Q. What is a branch in git?
A.

A movable pointer to a commit. Not a copy of the code. Not a folder. Just a label that points to a node in the snapshot graph.

Q. What is HEAD?
A.

A special pointer to your current branch. When you commit, the branch HEAD points to moves forward.

Q. What command creates a new branch AND switches to it?
A.

git switch -c <branch-name> (modern) or git checkout -b <branch-name> (older). Both work.

Q. What command switches to an existing branch?
A.

git switch <branch-name> (modern) or git checkout <branch-name> (older). Both work.

Q. What command lists branches?
A.

git branch (local only). git branch -r (remote-tracking only). git branch -a (all).

Q. What is the difference between git branch -d and git branch -D?
A.

Lowercase -d is safe (refuses if branch has unmerged work). Uppercase -D is forceful (deletes regardless). Prefer -d.

Q. Why are git branches considered cheap?
A.

Creating a branch is one filesystem write (a small pointer file). No code is copied. Switching is fast because the working directory is just repopulated from the target snapshot.

Q. What does cheap-branches enable that older VCS couldn't?
A.

Branch-per-feature workflows. Pull request reviews on every unit of work. Free experimentation (a failed experiment is “delete the branch”). The whole modern git collaboration model.

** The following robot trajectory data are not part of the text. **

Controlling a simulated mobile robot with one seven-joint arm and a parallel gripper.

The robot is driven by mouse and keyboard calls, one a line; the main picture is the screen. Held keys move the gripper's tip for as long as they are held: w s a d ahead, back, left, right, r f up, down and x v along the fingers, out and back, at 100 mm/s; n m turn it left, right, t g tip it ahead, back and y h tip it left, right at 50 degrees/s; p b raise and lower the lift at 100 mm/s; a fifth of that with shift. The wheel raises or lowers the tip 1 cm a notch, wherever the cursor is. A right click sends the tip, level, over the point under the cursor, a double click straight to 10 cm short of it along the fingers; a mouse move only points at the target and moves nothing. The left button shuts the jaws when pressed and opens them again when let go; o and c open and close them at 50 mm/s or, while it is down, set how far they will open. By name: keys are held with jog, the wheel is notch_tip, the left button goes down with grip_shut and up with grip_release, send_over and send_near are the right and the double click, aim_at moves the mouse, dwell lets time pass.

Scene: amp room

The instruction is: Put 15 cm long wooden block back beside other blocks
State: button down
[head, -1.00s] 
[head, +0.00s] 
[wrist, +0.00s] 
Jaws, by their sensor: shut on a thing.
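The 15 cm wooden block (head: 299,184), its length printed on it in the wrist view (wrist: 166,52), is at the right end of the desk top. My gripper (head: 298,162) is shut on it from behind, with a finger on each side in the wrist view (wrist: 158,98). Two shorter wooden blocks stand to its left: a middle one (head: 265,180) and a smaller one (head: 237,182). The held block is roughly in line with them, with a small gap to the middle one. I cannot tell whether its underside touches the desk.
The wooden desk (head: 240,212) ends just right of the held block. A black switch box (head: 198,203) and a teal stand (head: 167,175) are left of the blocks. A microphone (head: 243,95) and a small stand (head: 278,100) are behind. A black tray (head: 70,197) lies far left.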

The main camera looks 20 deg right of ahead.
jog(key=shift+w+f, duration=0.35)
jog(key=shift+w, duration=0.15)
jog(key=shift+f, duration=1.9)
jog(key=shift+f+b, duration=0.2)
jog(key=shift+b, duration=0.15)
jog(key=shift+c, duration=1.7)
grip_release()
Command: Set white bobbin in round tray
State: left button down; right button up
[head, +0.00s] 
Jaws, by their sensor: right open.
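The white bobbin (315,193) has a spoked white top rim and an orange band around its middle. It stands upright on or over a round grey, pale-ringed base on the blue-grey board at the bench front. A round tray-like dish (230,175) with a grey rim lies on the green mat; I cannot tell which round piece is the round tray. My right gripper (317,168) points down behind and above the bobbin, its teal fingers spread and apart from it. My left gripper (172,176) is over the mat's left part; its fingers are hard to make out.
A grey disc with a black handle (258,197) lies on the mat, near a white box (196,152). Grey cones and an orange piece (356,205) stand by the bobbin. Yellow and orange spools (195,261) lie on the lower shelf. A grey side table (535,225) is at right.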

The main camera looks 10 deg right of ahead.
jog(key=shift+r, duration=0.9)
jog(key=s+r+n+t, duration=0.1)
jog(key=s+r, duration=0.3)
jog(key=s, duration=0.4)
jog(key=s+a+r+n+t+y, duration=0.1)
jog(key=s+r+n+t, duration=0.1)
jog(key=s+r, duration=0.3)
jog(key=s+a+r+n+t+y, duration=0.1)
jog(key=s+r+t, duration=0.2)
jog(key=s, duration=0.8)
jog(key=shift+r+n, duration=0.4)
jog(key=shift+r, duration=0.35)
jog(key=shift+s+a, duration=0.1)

Q. What is the common naming convention for branches?
A.

<type>/<short-description>. Examples: feature/payment-flow, bugfix/login-redirect, hotfix/critical-issue. Pick a convention; be consistent.

Q. When should you branch, and when should you commit directly to your current branch?
A.

Branch for separable units of work, experiments, context switches, anything that will be reviewed before landing. Commit directly for one-line typo fixes in solo work, or when you are on a series of related commits that should land together.